Intel announces $1 billion setback from chip flaw
by Ian King, Alex Sherman, Bloomberg News
Intel Corp, the world’s largest maker of semiconductors, said a design error in one of its chips will cost it $1 billion in missed sales and expenses.
The error will cut first-quarter revenue by $300 million and gross profit margin by 2 percentage points, Intel said in a statement Monday. The company will spend $700 million to replace potentially faulty chips and systems.
The design fault is in a support chip, or chipset, for Intel’s latest processor model, called Sandy Bridge, introduced this month as part of a bid to improve PC graphics and ward off a challenge by AMD. Santa Clara’s Intel said it has corrected the flaw and begun manufacturing a new version of the chip that will resolve the issue. …..

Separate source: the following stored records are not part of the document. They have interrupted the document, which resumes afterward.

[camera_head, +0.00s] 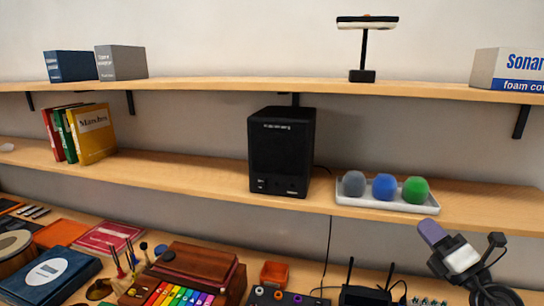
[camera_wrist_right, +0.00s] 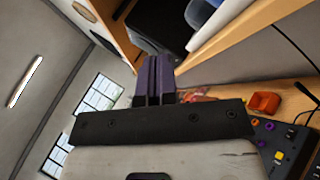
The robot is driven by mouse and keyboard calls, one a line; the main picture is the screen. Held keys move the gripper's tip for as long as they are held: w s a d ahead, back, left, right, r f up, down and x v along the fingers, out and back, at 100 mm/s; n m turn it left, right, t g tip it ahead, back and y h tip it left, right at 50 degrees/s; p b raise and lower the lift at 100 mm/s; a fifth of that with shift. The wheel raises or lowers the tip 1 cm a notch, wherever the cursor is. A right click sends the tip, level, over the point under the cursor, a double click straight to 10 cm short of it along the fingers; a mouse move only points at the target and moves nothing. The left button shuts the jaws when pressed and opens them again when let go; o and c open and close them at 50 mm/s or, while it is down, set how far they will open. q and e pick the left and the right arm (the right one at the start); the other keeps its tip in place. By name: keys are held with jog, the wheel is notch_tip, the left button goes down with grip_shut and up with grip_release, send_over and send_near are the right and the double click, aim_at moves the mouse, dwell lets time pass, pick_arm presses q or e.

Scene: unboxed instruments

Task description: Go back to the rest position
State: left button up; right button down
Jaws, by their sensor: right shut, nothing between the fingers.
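My right gripper (camera_head: 430,229) shows at the lower right of the head view, with dark purple fingers on a white and black body. It is raised in front of the lower shelf's edge, below and right of a white tray (camera_head: 386,208). In the right wrist view its two fingers (camera_wrist_right: 153,68) lie side by side, shut, with nothing between them. My left gripper is in neither view.
The tray on the lower shelf (camera_head: 200,186) holds grey, blue and green balls. A black speaker (camera_head: 282,152) stands left of it.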

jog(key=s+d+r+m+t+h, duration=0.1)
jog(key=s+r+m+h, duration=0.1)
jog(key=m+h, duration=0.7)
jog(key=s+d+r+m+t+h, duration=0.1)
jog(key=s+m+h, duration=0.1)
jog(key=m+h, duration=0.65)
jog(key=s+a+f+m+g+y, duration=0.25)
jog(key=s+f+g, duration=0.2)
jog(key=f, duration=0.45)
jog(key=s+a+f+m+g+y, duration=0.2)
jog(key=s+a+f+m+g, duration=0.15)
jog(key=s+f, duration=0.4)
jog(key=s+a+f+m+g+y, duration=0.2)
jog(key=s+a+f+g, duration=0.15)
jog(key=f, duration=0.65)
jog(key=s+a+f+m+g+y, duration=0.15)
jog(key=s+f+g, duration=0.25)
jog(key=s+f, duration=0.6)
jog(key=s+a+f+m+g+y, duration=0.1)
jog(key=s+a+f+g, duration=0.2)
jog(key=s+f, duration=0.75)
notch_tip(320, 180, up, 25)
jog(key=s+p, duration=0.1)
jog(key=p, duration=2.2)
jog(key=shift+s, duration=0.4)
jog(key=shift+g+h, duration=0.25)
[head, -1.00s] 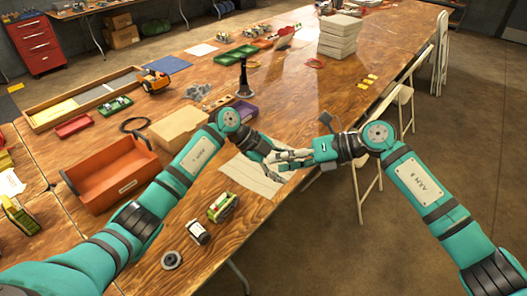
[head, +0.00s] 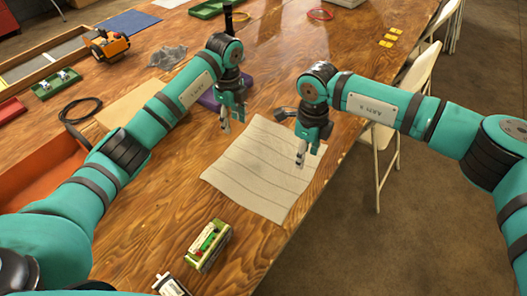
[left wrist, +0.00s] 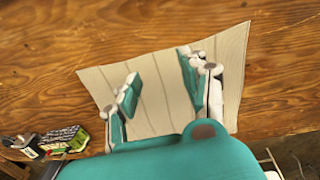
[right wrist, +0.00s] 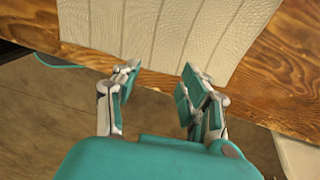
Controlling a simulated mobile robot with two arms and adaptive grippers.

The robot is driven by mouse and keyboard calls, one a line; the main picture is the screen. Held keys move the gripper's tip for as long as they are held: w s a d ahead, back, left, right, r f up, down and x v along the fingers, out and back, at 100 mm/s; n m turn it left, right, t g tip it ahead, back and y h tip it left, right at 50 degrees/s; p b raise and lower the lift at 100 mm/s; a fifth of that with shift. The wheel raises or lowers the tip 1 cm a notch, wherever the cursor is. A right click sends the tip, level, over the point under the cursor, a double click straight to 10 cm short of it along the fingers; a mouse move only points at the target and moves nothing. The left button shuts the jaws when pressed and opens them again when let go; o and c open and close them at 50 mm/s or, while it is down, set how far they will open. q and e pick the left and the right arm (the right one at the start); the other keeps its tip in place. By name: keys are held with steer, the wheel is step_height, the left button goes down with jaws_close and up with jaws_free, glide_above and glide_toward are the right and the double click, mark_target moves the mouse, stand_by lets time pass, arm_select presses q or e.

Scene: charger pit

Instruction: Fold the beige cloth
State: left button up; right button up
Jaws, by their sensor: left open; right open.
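The beige cloth (head: 258,172) lies spread flat on the wooden table, with darker stripes across it. It also shows in the left wrist view (left wrist: 155,90) and the right wrist view (right wrist: 165,25). My left gripper (head: 228,126) is open and empty above the cloth's far left side; in its wrist view the fingers (left wrist: 165,80) stand apart over the cloth. My right gripper (head: 302,158) is open and empty over the cloth's right side; in its wrist view the fingertips (right wrist: 158,75) are near the cloth's edge by the table edge.
A green and yellow block-like device (head: 209,246) stands near the cloth's front left. An orange bin (head: 40,180) and a black cable loop (head: 82,110) are at left. A folding chair (head: 385,130) stands beyond the right table edge.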

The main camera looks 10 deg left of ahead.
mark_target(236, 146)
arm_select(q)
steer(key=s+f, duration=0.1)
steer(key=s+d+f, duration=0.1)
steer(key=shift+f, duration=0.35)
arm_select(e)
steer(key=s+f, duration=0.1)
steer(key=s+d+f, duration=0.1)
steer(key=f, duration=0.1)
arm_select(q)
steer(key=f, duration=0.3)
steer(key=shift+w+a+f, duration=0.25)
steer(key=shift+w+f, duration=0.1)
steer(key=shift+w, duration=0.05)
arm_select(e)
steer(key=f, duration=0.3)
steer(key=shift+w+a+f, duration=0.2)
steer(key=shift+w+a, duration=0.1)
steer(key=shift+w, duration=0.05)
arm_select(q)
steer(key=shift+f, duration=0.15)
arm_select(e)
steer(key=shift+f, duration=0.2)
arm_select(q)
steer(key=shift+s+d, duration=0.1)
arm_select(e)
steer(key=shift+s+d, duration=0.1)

Chipsets support processors, the main semiconductor component in personal computers, by linking them with other parts of the machine and performing secondary functions. A chip can take months to go through the manufacturing process. Intel said it expects to begin delivering the updated version of the chipset to customers in late February. The company has shipped about 8 million of the Cougar Point chips that will have to be replaced. Report
DCL: Finding new methods of analyzing the outputs of chip design simulators was the first test bed for early CEP research. This is not the first time these errors have happened in chip development, and when they get as far as production they are very costly!